§ CHALLENGE:
Note each line of the listing that contains the string "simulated", and copy it.

Recorded data

--- --- ---

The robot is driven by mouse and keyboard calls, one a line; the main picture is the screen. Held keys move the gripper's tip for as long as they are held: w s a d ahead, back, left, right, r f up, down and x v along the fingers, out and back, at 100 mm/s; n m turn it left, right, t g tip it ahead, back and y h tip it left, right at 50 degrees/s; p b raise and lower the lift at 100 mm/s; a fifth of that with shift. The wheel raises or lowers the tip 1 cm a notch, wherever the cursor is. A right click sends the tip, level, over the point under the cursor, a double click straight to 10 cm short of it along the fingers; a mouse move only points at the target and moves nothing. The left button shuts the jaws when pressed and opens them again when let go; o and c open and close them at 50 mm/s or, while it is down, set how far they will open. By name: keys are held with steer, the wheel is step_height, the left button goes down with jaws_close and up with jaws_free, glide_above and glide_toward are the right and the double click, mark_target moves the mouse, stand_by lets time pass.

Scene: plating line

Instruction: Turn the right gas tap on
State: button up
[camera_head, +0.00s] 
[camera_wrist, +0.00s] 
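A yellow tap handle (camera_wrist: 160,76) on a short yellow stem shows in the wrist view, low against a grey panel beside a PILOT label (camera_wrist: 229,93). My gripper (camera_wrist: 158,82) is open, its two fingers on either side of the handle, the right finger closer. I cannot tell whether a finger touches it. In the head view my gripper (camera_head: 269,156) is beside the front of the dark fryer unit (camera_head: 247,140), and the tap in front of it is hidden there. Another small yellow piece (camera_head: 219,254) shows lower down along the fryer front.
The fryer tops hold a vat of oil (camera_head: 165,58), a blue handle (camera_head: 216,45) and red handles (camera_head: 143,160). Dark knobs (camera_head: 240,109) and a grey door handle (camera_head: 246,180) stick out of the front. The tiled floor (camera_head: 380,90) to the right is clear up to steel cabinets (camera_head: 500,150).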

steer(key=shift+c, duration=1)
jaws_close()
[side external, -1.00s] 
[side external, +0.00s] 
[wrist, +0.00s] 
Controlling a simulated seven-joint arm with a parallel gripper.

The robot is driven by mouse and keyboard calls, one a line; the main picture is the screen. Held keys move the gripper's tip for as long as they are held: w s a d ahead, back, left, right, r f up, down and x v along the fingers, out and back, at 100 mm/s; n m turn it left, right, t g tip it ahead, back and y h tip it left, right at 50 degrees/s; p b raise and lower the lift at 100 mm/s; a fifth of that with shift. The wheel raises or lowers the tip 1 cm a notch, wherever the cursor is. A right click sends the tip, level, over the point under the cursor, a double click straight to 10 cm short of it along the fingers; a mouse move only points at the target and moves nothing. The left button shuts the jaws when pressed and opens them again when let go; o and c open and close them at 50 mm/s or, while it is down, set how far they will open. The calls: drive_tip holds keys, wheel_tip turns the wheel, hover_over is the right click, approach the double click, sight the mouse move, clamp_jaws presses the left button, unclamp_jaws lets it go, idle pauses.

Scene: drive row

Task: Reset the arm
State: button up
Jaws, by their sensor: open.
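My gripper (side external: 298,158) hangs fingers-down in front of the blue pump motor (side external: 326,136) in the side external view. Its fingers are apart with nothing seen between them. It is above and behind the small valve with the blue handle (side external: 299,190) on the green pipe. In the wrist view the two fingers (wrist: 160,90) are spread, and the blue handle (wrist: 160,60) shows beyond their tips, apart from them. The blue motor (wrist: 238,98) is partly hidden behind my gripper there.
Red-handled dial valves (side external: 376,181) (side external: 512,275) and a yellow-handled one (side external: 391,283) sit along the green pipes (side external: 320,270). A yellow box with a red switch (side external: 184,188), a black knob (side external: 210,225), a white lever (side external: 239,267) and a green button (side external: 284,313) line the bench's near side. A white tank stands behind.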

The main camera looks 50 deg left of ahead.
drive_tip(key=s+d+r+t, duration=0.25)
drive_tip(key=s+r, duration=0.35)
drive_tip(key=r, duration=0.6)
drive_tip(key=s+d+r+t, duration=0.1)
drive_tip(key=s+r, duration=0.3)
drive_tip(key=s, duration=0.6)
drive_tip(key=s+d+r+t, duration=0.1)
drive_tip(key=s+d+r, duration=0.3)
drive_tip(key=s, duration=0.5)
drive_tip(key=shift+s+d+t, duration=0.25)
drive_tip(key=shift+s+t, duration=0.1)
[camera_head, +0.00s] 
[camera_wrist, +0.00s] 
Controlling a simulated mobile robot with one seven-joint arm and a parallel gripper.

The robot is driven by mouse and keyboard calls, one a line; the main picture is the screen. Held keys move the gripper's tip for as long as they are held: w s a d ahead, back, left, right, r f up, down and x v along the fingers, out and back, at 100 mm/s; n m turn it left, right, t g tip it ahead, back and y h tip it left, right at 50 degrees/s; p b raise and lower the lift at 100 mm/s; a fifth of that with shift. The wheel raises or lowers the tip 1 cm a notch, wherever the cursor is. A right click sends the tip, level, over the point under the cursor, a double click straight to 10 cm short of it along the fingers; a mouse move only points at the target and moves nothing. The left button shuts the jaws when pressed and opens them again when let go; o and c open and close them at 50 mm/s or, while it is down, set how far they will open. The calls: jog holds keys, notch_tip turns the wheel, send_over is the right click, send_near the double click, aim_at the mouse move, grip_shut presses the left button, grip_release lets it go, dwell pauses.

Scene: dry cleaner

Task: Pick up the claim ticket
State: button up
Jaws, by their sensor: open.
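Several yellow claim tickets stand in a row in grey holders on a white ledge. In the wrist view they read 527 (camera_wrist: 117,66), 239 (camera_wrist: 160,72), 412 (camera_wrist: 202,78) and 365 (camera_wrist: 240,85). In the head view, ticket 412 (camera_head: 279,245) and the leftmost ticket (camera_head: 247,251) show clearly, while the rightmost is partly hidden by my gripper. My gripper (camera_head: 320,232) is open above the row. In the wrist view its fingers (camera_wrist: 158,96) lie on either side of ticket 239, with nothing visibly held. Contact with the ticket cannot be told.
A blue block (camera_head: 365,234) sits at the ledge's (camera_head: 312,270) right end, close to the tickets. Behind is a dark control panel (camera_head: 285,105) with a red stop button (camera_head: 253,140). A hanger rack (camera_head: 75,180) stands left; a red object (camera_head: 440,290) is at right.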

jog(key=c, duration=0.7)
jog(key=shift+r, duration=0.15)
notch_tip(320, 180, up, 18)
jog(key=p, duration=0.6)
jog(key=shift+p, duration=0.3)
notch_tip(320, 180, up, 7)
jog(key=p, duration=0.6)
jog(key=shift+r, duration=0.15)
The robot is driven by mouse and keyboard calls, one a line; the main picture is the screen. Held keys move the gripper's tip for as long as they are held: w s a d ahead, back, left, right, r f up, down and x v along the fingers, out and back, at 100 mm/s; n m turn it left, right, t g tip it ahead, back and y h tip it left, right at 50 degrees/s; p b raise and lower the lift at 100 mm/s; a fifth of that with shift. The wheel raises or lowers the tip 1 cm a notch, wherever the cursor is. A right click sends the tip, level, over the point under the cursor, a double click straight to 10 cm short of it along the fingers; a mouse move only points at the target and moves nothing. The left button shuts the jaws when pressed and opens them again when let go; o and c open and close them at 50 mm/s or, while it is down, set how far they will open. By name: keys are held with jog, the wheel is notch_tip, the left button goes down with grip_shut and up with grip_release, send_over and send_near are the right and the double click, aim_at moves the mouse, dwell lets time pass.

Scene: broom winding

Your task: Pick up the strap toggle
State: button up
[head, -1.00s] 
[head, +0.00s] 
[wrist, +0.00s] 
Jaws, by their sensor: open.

--- --- ---

§ EXPECTED OUTPUT:
Controlling a simulated seven-joint arm with a parallel gripper.
Controlling a simulated mobile robot with one seven-joint arm and a parallel gripper.

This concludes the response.